**DESCRIPTION OF THE TASK**
Leaving out every picture, quote the data below exactly as it appears.

※ ※ ※

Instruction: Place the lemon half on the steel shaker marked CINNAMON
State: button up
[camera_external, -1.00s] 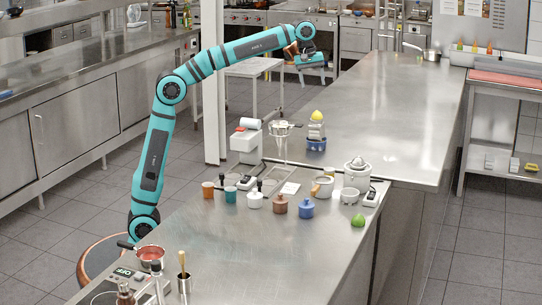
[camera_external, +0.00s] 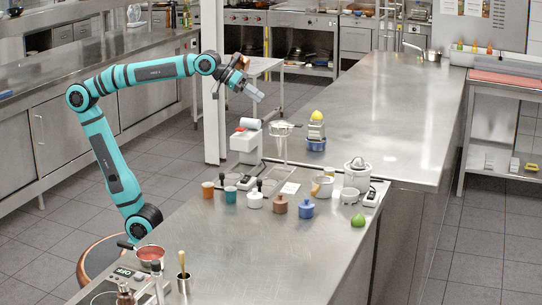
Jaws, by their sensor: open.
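A yellow rounded piece (camera_external: 317,115), which looks like the lemon half, sits on top of a small steel item (camera_external: 316,130) at the back of the counter. That steel item stands at a blue bowl (camera_external: 316,145); whether it is in the bowl or behind it, I cannot tell. No CINNAMON marking is readable at this size, so I cannot tell which item is that shaker. My gripper (camera_external: 257,96) is open and empty in the air, left of the yellow piece and higher in the picture, pointing down to the right.
A white machine (camera_external: 246,143) and a glass funnel stand (camera_external: 282,140) stand below my gripper. Several small cups and lidded pots line the counter, with a white juicer (camera_external: 356,175) and a green lime (camera_external: 358,220) to the right. The steel counter (camera_external: 400,120) behind is mostly clear.

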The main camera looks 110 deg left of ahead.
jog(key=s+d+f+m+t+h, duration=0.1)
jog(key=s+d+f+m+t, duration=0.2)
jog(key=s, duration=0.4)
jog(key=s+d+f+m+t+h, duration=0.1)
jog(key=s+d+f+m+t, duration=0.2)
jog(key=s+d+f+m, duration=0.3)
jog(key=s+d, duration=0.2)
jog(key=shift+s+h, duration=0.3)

※ ※ ※

**EXERCISE OUTPUT**
Instruction: Place the lemon half on the steel shaker marked CINNAMON
State: button up
[camera_external, -1.00s] 
[camera_external, +0.00s] 
Jaws, by their sensor: open.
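A yellow rounded piece (camera_external: 317,115), which looks like the lemon half, sits on top of a small steel item (camera_external: 316,130) at the back of the counter. That steel item stands at a blue bowl (camera_external: 316,145); whether it is in the bowl or behind it, I cannot tell. No CINNAMON marking is readable at this size, so I cannot tell which item is that shaker. My gripper (camera_external: 257,96) is open and empty in the air, left of the yellow piece and higher in the picture, pointing down to the right.
A white machine (camera_external: 246,143) and a glass funnel stand (camera_external: 282,140) stand below my gripper. Several small cups and lidded pots line the counter, with a white juicer (camera_external: 356,175) and a green lime (camera_external: 358,220) to the right. The steel counter (camera_external: 400,120) behind is mostly clear.

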The main camera looks 110 deg left of ahead.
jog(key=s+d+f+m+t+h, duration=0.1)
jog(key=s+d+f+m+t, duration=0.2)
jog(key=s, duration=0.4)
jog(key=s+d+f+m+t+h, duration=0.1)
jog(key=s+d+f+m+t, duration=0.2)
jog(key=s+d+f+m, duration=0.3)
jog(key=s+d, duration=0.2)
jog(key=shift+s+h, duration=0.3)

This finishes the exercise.